DIşişleri Bakanı Hakan Fidan, uluslararası toplumun İsrail'i iki devletli çözüme zorlayacak bir tavır içerisinde olması gerektiğini vurguladı ve Türkiye'nin, kalıcı barışın garantörü olabileceğini söyledi. Dün, gazetelerin Ankara temsilcileri ile bir araya gelen Fidan, sıcak gündeme ilişkin şu mesajları verdi:
GARANTÖRLÜK MEKANİZMASI: İsrail bölgede kalıcı barış ve güvenliğini istiyorsa Filistinlilerin bir devleti olmalı. Hem Filistinliler hem de diğer devletler buna razı olacaklar. Her iki tarafın da mutabık kalacağı bir antlaşmaya varıldıktan sonra, bunun gereklerinin yerine getirilmesi hususunda garantör ülkeler sorumluluk üstlenmeli. Garantörlük fikrini ortaya atıyoruz. Bu bir tekliftir, daha iyi teklifler varsa değerlendiririz. Önemli olan bu krizi vesile bilerek iki devletli çözümü hayata geçirmek, bölgeye kalıcı barışı getirmektir. Barış garanti alınmadıkça İsrail kendisini emniyette hissedemez. Kendisini emniyete alma adına sürekli şiddet uygulayacak.
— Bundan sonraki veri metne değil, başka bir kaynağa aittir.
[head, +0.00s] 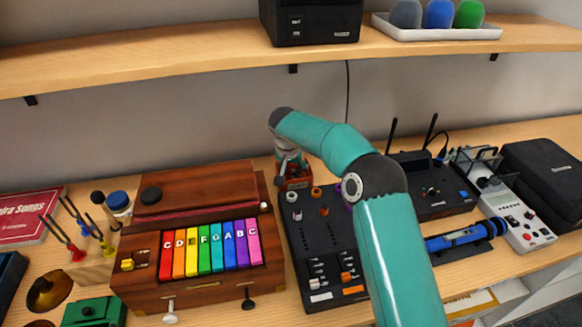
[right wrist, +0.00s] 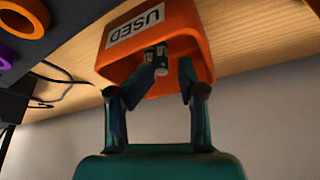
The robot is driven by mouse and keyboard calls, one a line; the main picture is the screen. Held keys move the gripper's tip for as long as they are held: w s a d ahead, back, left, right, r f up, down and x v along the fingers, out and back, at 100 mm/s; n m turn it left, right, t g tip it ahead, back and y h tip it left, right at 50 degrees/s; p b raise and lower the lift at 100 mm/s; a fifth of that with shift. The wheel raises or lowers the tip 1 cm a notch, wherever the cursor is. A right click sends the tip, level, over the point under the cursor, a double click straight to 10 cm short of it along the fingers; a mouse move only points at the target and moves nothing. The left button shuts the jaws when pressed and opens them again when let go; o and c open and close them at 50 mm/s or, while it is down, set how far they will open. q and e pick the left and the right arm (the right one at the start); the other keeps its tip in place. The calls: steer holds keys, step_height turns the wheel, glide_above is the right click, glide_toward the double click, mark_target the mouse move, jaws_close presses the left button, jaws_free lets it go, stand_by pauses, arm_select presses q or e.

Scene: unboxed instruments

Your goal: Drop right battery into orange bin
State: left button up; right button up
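The orange bin (right wrist: 203,45), labelled USED, fills the upper middle of the right wrist view. In the head view the orange bin (head: 297,184) shows small behind the black panel, partly hidden by my right arm. My right gripper (right wrist: 172,68) points into the bin's mouth with its two fingers apart. It also shows in the head view (head: 284,166), just over the bin. A small dark battery with a pale end (right wrist: 160,62) shows within the bin's outline, close to one fingertip; whether it touches that finger I cannot tell. My left gripper is out of view.
A black panel (head: 323,240) with knobs and sliders lies in front of the bin. A wooden box with coloured keys (head: 208,250) stands to its left. A black router (head: 432,203) stands to the right. A shelf (head: 180,62) runs above.

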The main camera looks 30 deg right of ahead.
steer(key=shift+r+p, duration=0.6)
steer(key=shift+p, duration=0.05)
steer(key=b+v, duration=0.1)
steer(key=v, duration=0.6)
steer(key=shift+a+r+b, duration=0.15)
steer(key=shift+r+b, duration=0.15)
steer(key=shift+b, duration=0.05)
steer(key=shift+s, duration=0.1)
Bugün Lübnan'a gidecek Hakan Fidan dün Umman ve Pakistanlı mevkidaşları ile Hamas'ın Siyasi Büro Başkanı İsmail Haniyye ile telefonda görüştü. Fidan, Haniyye ile Filistin'deki son gelişmeleri ve sivillerin serbest bırakılması imkanlarını ele aldı.
7 EKİM SÜRPRİZ OLDU: 7 Ekim'de yaşananlar herkes için sürpriz oldu. Gazze'den diğer tarafa kolayca geçilebilmiş olması, bunun operasyonel sonuçları herkesi şaşırttı. Bu, İsrail güvenlik sistemindeki zafiyeti ortaya çıkaran, uzun yıllar tartışılacak olan bir konu. 7 Ekim'de ve müteakip süreçte, sivilleri hedef alan hiçbir eylemi tasvip etmiyoruz. Sivillerin hedef alınmasını kınıyoruz.
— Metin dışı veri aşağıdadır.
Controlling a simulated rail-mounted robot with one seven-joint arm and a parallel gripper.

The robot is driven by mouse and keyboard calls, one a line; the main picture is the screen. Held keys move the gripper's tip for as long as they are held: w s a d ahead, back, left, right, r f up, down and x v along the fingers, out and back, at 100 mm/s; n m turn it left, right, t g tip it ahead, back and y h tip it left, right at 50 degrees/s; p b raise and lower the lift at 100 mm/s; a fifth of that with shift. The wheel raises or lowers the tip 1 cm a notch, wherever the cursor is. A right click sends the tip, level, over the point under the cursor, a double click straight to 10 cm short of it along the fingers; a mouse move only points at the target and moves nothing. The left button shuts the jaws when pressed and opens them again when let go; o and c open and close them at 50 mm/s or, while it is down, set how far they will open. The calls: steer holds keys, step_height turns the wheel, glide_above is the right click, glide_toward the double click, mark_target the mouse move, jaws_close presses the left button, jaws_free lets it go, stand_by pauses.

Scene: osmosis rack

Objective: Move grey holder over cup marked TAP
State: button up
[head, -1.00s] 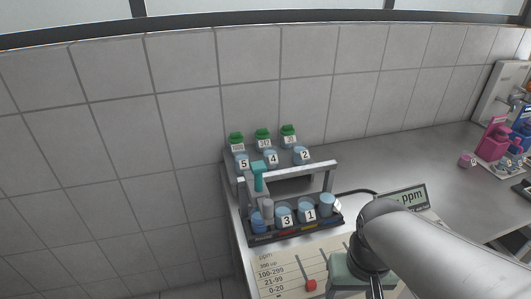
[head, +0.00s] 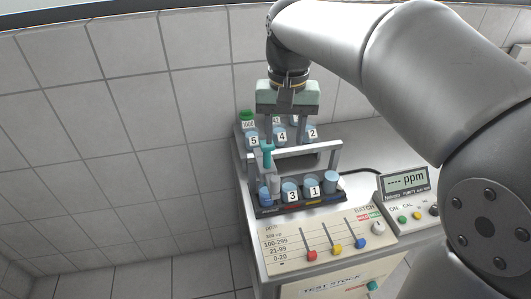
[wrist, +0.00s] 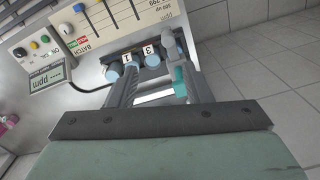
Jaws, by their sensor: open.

TÜRKİYE'NİN BARIŞ GİRİŞİMİ: İki ana kulvar üzerinde çalışıyoruz. Birincisi, 7 Ekim'den sonra İsrail'in misillemesiyle başlayan çatışmalarda, tarafları sivillerin daha fazla zarar görmesini önleyecek tavırlar almaya çağırıyoruz. İsrail, Gazze'yi şu ana kadar benzeri görülmemiş şekilde bombalıyor, yoğun sivil ölümlerine yol açıyor. İsrail'in elektriği, suyu, yakıtı kesip bir yokluğa, açlığa mahkûm etmesi, sivilleri korkutarak Gazze'nin kuzeyinden güneyine doğru hareket ettirmesi kabul edilemez. Sivillere saldırıların durması, Gazze'ye insani yardımın girmesi yönünde çalışmalarımız var. İkinci kulvarda ise bu sarmal durduktan sonra, bu kriz kalıcı barış fırsatına dönüştürülebilir mi? Bunun arayışındayız.
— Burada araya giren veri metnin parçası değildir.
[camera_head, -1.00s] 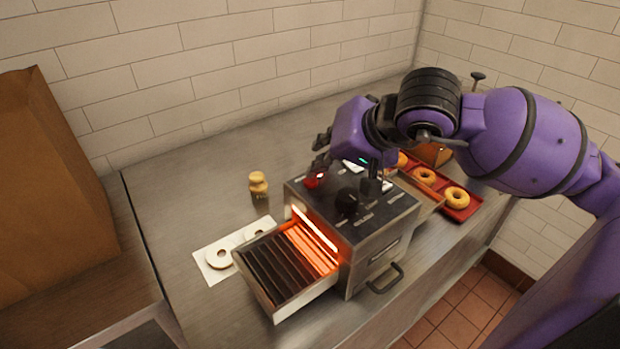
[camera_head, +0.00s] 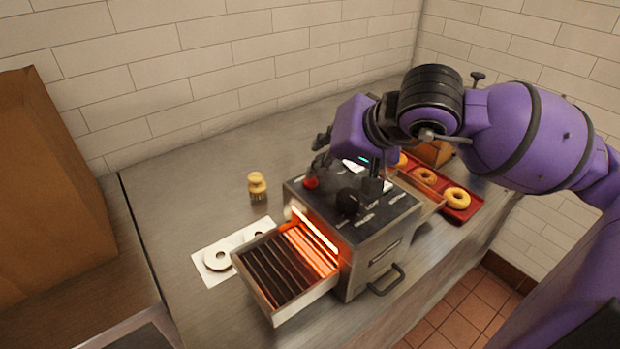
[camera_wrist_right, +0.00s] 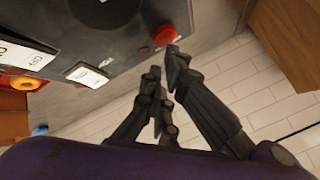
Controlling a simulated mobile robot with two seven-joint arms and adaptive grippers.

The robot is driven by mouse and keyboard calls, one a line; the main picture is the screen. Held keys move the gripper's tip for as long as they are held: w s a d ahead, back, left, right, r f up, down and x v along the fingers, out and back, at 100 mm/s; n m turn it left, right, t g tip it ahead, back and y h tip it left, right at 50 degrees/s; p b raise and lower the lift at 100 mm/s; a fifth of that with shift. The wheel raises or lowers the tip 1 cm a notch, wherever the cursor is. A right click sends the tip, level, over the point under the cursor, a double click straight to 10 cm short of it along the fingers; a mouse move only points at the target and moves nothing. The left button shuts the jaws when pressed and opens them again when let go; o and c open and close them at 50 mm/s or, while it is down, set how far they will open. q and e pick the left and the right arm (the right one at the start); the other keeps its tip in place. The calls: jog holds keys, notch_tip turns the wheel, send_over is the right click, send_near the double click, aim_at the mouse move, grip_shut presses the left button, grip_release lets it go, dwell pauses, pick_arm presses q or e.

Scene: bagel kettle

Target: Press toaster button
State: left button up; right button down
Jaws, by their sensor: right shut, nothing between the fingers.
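The toaster (camera_head: 375,232) stands on the steel counter. Its heated slatted rack (camera_head: 285,262) glows orange at the front left. Its red button (camera_head: 311,183) is on the top panel near the back left corner, beside a black knob (camera_head: 347,201). My right gripper (camera_head: 321,163) is shut and empty, just above and behind the button. In the right wrist view, the fingertips (camera_wrist_right: 166,66) are close to the red button (camera_wrist_right: 165,35); I cannot tell whether they touch it. My left gripper is not in view.
White paper (camera_head: 208,276) with pale bagel halves lies left of the toaster. A small tan-topped jar or brush (camera_head: 257,186) stands behind the paper. A red tray (camera_head: 473,208) with bagels is at the right. A brown bag (camera_head: 50,180) stands far left.

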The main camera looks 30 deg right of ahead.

İSRAİL'E HİÇ YAPTIRIM OLMADI: Amerikalılarla yaptığım görüşmede gündeme getirdim. Onlar da "İki devletli çözüm istiyoruz" diyorlar. Özellikle Demokratlar... Ama İsrail, eleştirilere aldırmadan kendi politikalarını ilerletmeye alışkın bir ülke. Sonuçta hiçbir yaptırım yok. Sadece tartışmaların olduğu bir zemin var. Uluslararası toplum, İsrail'i iki devletli zorlayacak bir tavır içerisinde olmalı. ABD merkezli sistem, kendi hilaflarına bir pozisyon olduğu zaman savaş öncesinde hemen yaptırımı gündeme getiriyor. Ama işin içinde İsrail varsa, yıllardır kınamadan öteye geçilemiyor.
ÇİN FAKTÖRÜ: Çin gittikçe artan şekilde Ortadoğu'ya müdahil olmak istiyor. Çin Dışişleri Bakanı ile yaptığım görüşmede fikirlerimizin büyük bir ölçüde örtüştüğünü gördük.